Set down each line from the one containing "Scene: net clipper" to the one containing "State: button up", inclusive, exactly as written and with nothing further.
━━━ Data ━━━
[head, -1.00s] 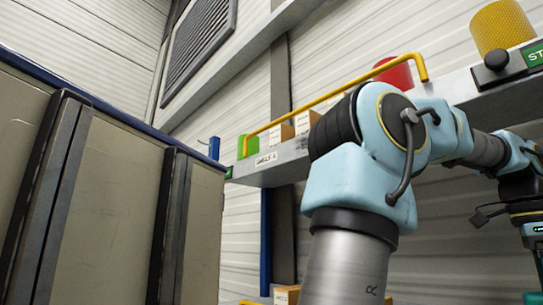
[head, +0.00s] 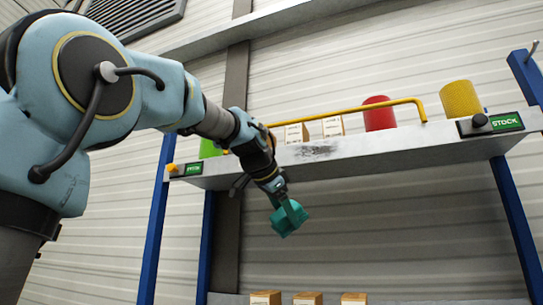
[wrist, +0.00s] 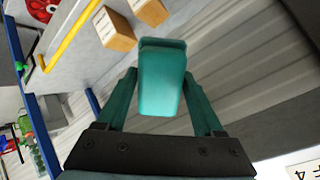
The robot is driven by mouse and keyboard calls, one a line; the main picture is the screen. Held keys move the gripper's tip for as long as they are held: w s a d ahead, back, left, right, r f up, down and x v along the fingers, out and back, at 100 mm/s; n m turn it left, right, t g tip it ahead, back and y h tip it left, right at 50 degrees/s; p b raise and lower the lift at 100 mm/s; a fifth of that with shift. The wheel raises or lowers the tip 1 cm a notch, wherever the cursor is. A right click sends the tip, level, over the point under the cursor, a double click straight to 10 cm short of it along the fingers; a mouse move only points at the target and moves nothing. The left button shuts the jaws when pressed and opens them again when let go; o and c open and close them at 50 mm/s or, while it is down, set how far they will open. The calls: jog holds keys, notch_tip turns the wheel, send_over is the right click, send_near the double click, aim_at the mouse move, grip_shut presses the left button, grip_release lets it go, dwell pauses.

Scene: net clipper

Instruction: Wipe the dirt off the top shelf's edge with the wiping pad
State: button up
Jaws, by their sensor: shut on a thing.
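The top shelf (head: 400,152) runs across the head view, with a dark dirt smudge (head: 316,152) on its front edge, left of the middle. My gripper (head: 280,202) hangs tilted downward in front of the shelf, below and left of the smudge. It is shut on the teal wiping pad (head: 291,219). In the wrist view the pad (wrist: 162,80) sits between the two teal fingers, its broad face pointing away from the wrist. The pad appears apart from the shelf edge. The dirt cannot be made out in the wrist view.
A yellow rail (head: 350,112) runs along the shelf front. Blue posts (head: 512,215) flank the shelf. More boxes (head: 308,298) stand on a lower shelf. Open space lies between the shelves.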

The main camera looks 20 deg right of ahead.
━━━
● Result of the task:
Scene: net clipper

Instruction: Wipe the dirt off the top shelf's edge with the wiping pad
State: button up

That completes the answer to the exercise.